▶ **What to work on**
Omit any picture, and return the remaining data exactly as written.

▶ **Information supplied**
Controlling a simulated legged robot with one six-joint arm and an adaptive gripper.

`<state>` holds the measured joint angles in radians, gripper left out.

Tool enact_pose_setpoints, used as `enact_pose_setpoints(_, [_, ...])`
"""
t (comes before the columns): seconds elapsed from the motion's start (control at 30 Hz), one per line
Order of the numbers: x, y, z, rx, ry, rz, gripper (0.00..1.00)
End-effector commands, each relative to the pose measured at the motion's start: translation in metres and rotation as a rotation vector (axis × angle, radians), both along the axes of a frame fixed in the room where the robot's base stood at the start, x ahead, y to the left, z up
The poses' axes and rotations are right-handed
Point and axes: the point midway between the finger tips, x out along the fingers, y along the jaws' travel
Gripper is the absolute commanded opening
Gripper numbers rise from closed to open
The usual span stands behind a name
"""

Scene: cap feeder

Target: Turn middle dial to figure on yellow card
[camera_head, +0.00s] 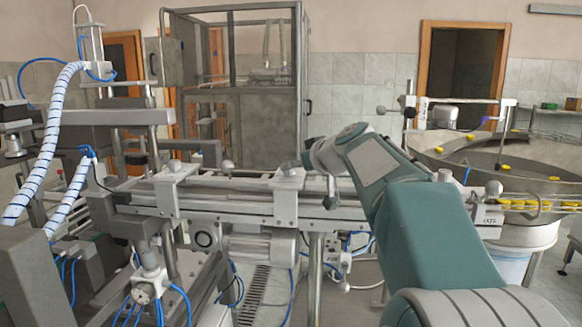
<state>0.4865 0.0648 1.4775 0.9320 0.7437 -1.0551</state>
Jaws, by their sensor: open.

▶ **Output of the task**
Controlling a simulated legged robot with one six-joint arm and an adaptive gripper.

`<state>` holds the measured joint angles in radians, gripper left out.

Tool enact_pose_setpoints, used as `enact_pose_setpoints(_, [_, ...])`
"""
t (comes before the columns): seconds elapsed from the motion's start (control at 30 Hz), one per line
Order of the numbers: x, y, z, rx, ry, rz, gripper (0.00..1.00)
End-effector commands, each relative to the pose measured at the motion's start: translation in metres and rotation as a rotation vector (axis × angle, radians), both along the axes of a frame fixed in the room where the robot's base stood at the start, x ahead, y to the left, z up
The poses' axes and rotations are right-handed
Point and axes: the point midway between the finger tips, x out along the fingers, y along the jaws' travel
Gripper is the absolute commanded opening
Gripper numbers rise from closed to open
The usual span stands behind a name
"""

Scene: cap feeder

Target: Turn middle dial to figure on yellow card
[camera_head, +0.00s] 
<state>0.4865 0.0648 1.4775 0.9320 0.7437 -1.0551</state>
Jaws, by their sensor: open.

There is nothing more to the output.